Here's What The Royal Family Plans To Do With Years-Old Fruit Cake

In Britain, fruit cake has a longstanding status as a special dessert. "Rich, spicy fruitcakes were served at splendid medieval feasts, and for centuries afterward at important occasions and celebrations such as Easter, Christmas, weddings, and christenings," according to Sidney Mintz's "The Oxford Companion to Sugar and Sweets" (via Vogue). Since it hails from an era without proper refrigeration, fruit cake is preserved by using alcohol, like rum or whiskey. Unlike American fruit cakes, which are decorated with candied fruits and nuts, traditional English wedding cakes are encased in marzipan and iced with royal icing. 

The high alcohol content gives fruit cake a lengthy shelf life, while also tying into other traditions, such as royal baptisms. Guests at Prince George's 2013 christening were served slices from the Prince and Princess of Wales's 2011 wedding cake. "We were always told the cake would be saved for the future," baker Fiona Cairns told Hello! magazine. She added, "After 30 months it's even more delicious." In 2018, William and Kate shared the cake again at the christening of their third child, Prince Louis, per People

While some people were surprised by the baked good's age, as one Twitter user noted: "It's a British custom. Fruit cake laced with enough brandy lasts until the end of the world. And will taste just as good/bad as originally." Besides parties, fruit cake's extraordinary longevity has provided another notable opportunity for royal dessert leftovers. 
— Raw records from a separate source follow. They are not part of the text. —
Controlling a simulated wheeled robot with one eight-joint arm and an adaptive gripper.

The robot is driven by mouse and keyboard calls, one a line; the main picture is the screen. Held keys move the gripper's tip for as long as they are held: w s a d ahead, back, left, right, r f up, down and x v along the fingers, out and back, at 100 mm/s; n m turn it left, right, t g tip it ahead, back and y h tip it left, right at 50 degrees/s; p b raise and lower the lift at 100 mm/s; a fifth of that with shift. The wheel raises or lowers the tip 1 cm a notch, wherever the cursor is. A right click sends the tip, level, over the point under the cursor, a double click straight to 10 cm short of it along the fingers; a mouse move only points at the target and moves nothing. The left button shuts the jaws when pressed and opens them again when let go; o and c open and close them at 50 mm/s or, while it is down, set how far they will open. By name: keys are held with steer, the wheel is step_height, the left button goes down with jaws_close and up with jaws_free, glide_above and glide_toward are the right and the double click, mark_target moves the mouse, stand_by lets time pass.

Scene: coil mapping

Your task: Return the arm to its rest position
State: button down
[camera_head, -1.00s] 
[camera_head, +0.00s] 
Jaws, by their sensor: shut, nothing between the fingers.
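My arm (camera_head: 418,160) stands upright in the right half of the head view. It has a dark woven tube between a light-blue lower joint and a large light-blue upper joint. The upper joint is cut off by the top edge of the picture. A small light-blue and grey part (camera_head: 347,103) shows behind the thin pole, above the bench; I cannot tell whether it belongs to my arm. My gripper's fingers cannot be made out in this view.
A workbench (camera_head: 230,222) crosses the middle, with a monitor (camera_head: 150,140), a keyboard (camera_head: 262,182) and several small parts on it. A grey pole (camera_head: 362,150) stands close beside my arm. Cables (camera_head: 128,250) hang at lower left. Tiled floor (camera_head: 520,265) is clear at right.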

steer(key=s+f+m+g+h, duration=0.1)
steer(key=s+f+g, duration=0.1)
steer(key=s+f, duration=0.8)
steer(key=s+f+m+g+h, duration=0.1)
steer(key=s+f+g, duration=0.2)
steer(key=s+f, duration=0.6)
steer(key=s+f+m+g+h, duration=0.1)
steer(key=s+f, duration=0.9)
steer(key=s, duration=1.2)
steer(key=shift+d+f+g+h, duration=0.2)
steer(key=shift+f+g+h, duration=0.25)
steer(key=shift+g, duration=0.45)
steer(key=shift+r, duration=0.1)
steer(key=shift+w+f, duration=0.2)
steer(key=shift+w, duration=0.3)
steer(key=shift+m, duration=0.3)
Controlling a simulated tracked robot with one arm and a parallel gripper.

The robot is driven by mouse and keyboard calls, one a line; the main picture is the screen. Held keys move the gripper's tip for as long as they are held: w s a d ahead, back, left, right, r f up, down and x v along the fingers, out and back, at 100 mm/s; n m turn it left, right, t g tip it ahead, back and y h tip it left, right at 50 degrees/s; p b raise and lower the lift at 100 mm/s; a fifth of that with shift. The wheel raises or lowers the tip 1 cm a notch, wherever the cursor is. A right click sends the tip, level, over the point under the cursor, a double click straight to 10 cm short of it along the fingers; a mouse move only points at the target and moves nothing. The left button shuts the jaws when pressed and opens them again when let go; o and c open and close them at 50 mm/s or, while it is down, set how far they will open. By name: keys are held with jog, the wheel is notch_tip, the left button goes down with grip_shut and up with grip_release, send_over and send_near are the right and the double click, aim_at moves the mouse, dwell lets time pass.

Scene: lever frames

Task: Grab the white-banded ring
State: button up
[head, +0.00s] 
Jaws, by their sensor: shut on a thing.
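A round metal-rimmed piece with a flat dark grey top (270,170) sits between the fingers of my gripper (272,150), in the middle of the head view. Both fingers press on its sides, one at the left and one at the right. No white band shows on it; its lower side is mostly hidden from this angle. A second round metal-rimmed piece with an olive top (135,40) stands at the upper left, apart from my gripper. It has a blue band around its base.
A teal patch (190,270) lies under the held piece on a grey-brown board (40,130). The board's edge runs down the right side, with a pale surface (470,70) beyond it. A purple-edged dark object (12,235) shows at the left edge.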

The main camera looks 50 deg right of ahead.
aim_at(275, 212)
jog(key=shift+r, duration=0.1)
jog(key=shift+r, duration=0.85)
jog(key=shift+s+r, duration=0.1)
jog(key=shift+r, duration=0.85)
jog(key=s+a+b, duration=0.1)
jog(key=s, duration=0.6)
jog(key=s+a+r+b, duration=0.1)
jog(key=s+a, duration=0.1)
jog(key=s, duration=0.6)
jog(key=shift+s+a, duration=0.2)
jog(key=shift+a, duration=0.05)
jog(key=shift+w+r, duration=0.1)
Historic royal wedding cake is up for auction

On November 23, two slices of royal history will be auctioned by Keys Auctioneers. According to BBC News, the wedding cake pieces are packed in commemorative tins; one is from King Charles III and Queen Consort Camilla Parker Bowles's 2005 ceremony, while the other is from William, Prince of Wales, and Catherine, Princess of Wales's wedding. Each is estimated to sell for £400 to £600 (approximately $475 to $713). 

Each slice is paper wrapped and comes with a royal card. "With the accession of a new King, and with Prince William subsequently becoming the new Prince of Wales, interest in royal memorabilia is very high at the moment, and we expect there to be brisk bidding for these two slices of history," Tim Blyth, Keys' director, told Express.

Baked by Fiona Cairns, William and Kate's massive, 220-lb. wedding cake was meant for display only, per Town & Country. Guest slices, including 4,000 packaged in tins (like the one being auctioned off) were cut from another fruit cake baked by Cairns. Weighing 242 lbs., Charles and Camilla's cake required 36 bottles of alcohol and took 130 hours to decorate. 

In addition, 2,500 slices were also baked for gift tins (via Sophisticake). Keys' auction isn't the only place serving up royal slices. The Memorabilia Club is also selling a piece of the king and queen consort's cake, complete with tin. However, this buy-it-now option is pricier than the upcoming auction at an eye-watering $1,517.53. 

Royal cake prices range from affordable to expensive

Due to a large number of slices, royal wedding cakes have been auctioned off numerous times already. According to Today, in 2014, a piece from the Prince and Princess of Wales's cake sold for $7,500. Over the years, slices of cake from King Charles III and Princess Diana's 1981 nuptials have sold for $190 to $2,500. Encased in plastic wrap, the pricier piece included icing decoration featuring the royal coat of arms, per CNBC

However, when it was sold in 2021, the auctioneer cautioned, "It appears to be in exactly the same good condition as when originally sold, but we advise against eating it." At the time, Gerry Layton, the winner of the Charles and Diana cake slice, speculated that he would use it to benefit charity, either through his estate or as a raffle prize (via The Guardian). In May 2022, when Layton offered the slice at a charity auction, he suddenly changed his mind. 

Despite earlier warnings, "After some free champagne, I suddenly got the urge and thought 'I haven't even had a bite of it yet,'" Layton admitted to the Yorkshire Post. To satisfy his craving, he bought the cake back with a £2,100 bid. While he still intends to sell the cake, first Layton wants to take a discrete taste of the portion under the icing. "I don't care if it kills me. It's 41 years old but I definitely am going to have a bite," Layton bragged.